Am 12. Juni 1942 bekommt ein Mädchen in Amsterdam zu seinem 13. Geburtstag ein rot-weiß kariertes Tagebuch geschenkt. In den folgenden zwei Jahren berichtet sie in diesem Buch einer imaginären Freundin Kitty von ihren Erlebnissen, von ihren Gedanken und Träumen. Die letzte Eintragung vom 1. August 1944 endet mit den Worten: "Ich suche dauernd nach einem Mittel, um so zu werden, wie ich gern sein würde und wie ich sein könnte, wenn … wenn keine anderen Menschen auf der Welt leben würden".

Das Mädchen, das dies notierte, hieß Anne Frank. Morgen hätte sie ihren 80. Geburtstag feiern können. Sie hatte dazu keine Chance. Vom NS-Regime verfolgt und in ein Versteck gezwungen, wurde sie schließlich verraten und zum Opfer der nationalsozialistischen Vernichtungsmaschinerie. Sie starb fünfzehnjährig im Konzentrationslager Bergen-Belsen wenige Wochen vor der Befreiung.
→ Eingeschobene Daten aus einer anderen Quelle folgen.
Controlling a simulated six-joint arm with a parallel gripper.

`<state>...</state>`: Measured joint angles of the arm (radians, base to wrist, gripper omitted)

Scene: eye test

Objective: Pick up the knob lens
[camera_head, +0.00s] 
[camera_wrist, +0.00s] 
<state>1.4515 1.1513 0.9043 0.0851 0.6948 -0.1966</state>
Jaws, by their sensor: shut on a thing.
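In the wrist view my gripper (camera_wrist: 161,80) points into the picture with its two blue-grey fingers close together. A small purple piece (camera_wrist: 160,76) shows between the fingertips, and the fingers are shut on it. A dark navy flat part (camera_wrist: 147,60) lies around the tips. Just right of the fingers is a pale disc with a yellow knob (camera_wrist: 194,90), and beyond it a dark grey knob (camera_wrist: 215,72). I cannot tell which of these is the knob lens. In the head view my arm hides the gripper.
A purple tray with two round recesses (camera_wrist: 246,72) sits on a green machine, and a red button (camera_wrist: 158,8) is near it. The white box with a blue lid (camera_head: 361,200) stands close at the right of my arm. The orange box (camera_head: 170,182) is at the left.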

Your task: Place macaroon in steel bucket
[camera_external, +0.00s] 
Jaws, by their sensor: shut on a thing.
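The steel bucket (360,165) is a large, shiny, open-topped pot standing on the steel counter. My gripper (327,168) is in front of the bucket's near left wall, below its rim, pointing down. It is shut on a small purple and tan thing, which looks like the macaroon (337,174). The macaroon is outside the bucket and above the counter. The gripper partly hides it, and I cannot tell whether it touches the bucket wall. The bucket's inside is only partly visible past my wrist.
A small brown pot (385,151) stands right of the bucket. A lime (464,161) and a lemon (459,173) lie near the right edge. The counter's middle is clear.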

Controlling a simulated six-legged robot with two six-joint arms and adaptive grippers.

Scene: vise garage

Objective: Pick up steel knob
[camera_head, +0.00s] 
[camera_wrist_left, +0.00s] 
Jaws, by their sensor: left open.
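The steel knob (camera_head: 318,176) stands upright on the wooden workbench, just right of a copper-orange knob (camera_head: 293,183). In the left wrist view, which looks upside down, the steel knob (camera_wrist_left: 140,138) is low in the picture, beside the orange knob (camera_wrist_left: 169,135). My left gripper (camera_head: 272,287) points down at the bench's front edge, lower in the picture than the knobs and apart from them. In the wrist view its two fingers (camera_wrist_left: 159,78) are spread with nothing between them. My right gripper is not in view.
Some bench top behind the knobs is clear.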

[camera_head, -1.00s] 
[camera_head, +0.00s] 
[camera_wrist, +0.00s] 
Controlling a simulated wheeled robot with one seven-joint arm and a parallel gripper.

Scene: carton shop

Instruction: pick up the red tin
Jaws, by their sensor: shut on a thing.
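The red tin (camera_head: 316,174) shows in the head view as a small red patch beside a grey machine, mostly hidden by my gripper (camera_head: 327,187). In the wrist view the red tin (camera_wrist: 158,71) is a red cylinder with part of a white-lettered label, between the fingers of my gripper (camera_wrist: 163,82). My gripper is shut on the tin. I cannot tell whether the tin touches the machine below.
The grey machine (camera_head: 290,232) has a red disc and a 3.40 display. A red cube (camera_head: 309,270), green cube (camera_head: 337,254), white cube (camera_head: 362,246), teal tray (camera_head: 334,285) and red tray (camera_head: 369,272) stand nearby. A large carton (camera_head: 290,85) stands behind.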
Millionen von Juden fielen der Verfolgung der Nationalsozialisten zum Opfer. Das unendliche Leid, das diese Vernichtungspolitik über fast ganz Europa gebracht hat, lässt sich nicht begreifen es entzieht sich dem menschlichen Vorstellungsvermögen. Das Tagebuch der Anne Frank, das mittlerweile in mehr als 70 Sprachen übersetzt wurde, ist Zeugnis eines individuellen Schicksals im Grauen des Holocaust. Es erzählt nicht von Gefangenschaft, nicht vom Sterben in den Konzentrationslagern, nicht von Folter und Massentötungen. Gleichwohl gibt es wie kaum ein anderes biographisches Dokument Einblicke in das Wesen und den Schrecken des nationalsozialistischen Terrors. Nicht zuletzt lässt es den Leser persönlich trauern um dieses so lebendige und kluge Mädchen, das seine Begabungen und Träume nie verwirklichen konnte.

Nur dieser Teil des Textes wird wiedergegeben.